A dawn debacle this morning involving trains very nearly saw us miss our flight from Oslo back to England. We ran through the station and dashed through the airport, reaching check-in seconds before the gate would have closed in our faces. Three hours later we were cruising down the M3 motorway west of London headed for the tiny village of Thruxton in county Hampshire. It looks a prosperous enough place but it hasn’t always been like this.
In the late 1820s living conditions for many English agricultural workers and their families had become grim. There was a surfeit of labour, and the situation was exacerbated by the introduction of farm machinery and a succession of crop failures, both further reducing the need for men at harvest time. Deep discontent bubbled over into rioting in late 1830, the men taking out their frustration on the threshing machines now widely used on farms. Anonymous letters were sent to farmers, threatening that if they didn’t destroy their own machines, the men would come and do it for them. In many cases, this is exactly what happened. Often too, after converging on a farm and destroying the machines, the men would demand a sovereign from the farmer on the way out. The farmers often paid up in the hope of avoiding further trouble.
Penalties for misbehaviour at the time were very harsh and the Government resolved to crack down hard on the rioters to discourage others becoming involved. Several hundred men were rounded up and tried at a special court set up at Winchester. Heavy penalties were imposed, including transportation for many years, even for life, to the penal colonies in Australia. Even worse, many of those who had demanded money from the farmers were sentenced to death by hanging, their actions being deemed robbery which carried the death penalty at the time. One of these was Thomas Gregory, a skilled carpenter from the village of Thruxton. He was arrested, separated from his wife Maria and infant sons, taken in chains to Winchester, and incarcerated in the county gaol to await his fate. But the lives of most of those condemned, including Thomas Gregory, were spared following a groundswell of public opinion and agitation that recognized there were genuine grievances underlying the rioters’ actions.

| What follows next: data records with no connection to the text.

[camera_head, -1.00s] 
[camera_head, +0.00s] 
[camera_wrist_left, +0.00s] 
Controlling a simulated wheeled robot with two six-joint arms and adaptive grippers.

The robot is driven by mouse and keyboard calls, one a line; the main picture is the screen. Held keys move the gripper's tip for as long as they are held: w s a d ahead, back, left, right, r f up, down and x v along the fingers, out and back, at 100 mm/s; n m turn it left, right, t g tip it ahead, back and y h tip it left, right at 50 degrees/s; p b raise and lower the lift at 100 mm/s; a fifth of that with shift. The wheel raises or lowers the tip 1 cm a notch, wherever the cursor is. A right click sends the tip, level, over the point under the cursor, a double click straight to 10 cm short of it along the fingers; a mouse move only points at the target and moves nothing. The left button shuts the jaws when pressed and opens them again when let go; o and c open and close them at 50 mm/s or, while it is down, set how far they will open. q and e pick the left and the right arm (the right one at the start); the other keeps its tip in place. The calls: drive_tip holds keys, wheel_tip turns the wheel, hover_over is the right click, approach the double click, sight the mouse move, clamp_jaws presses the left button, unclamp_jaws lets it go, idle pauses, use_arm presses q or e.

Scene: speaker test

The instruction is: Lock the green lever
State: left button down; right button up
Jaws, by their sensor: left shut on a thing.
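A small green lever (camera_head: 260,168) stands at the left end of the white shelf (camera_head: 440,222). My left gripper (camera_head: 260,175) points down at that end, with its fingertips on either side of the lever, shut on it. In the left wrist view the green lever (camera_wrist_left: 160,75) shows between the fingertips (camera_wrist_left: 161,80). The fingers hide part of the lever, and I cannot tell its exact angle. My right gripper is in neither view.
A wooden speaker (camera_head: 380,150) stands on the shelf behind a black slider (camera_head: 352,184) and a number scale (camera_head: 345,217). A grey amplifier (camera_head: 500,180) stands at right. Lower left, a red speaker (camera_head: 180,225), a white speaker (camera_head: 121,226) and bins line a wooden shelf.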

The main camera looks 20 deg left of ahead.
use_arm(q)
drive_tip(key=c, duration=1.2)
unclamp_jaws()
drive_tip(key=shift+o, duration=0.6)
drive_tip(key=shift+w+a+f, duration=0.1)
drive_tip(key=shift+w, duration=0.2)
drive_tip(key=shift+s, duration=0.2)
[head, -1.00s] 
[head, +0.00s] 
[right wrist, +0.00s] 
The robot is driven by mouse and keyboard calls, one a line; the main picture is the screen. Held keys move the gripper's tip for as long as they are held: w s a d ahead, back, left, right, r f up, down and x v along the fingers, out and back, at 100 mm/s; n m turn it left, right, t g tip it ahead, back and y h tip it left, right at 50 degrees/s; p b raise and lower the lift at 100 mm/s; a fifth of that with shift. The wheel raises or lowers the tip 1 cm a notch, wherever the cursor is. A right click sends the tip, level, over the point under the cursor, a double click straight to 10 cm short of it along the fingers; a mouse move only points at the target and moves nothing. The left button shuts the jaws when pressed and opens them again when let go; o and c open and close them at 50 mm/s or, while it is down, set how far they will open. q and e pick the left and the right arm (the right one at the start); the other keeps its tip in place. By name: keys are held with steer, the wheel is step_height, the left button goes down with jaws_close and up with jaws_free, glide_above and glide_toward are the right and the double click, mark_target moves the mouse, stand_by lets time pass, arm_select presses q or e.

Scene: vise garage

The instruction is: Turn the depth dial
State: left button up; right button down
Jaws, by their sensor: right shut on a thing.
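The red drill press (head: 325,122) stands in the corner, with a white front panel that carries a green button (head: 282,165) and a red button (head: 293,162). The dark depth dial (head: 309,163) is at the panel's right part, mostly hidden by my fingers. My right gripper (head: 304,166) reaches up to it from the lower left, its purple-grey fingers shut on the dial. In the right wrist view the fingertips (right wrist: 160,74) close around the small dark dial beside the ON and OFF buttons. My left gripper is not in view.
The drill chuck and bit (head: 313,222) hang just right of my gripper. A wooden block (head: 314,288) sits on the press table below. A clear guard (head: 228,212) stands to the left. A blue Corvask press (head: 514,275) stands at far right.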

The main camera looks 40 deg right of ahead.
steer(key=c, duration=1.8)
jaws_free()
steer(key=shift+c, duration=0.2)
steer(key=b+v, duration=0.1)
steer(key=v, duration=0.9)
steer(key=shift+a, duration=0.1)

On 22 December 1830 Thomas Gregory was tried for machine breaking and robbery, his trial reported in The Times of London. The Judged singled Thomas out, noting that “the prisoner Gregory, it appears, was in the service of Lord Winchester, and was earning 18 shillings a week as a carpenter. He, therefore, had not even the plea of distress to urge – if that could be urged in any case, as a palliation for his offence.” The Judge then sentenced Thomas to death, but this was later commuted to seven years transportation to the Australian penal colony of Van Diemen’s Land (now known as Tasmania). Thomas was transferred to the prison hulk York moored at Gosport in Portsmouth Harbour and a few weeks later, in chains, loaded onto the convict ship Proteus that set sail for Hobart on the other side of the world. In Van Diemen’s Land, Thomas was assigned to a government work gang where no doubt his carpentry skills were put to good use.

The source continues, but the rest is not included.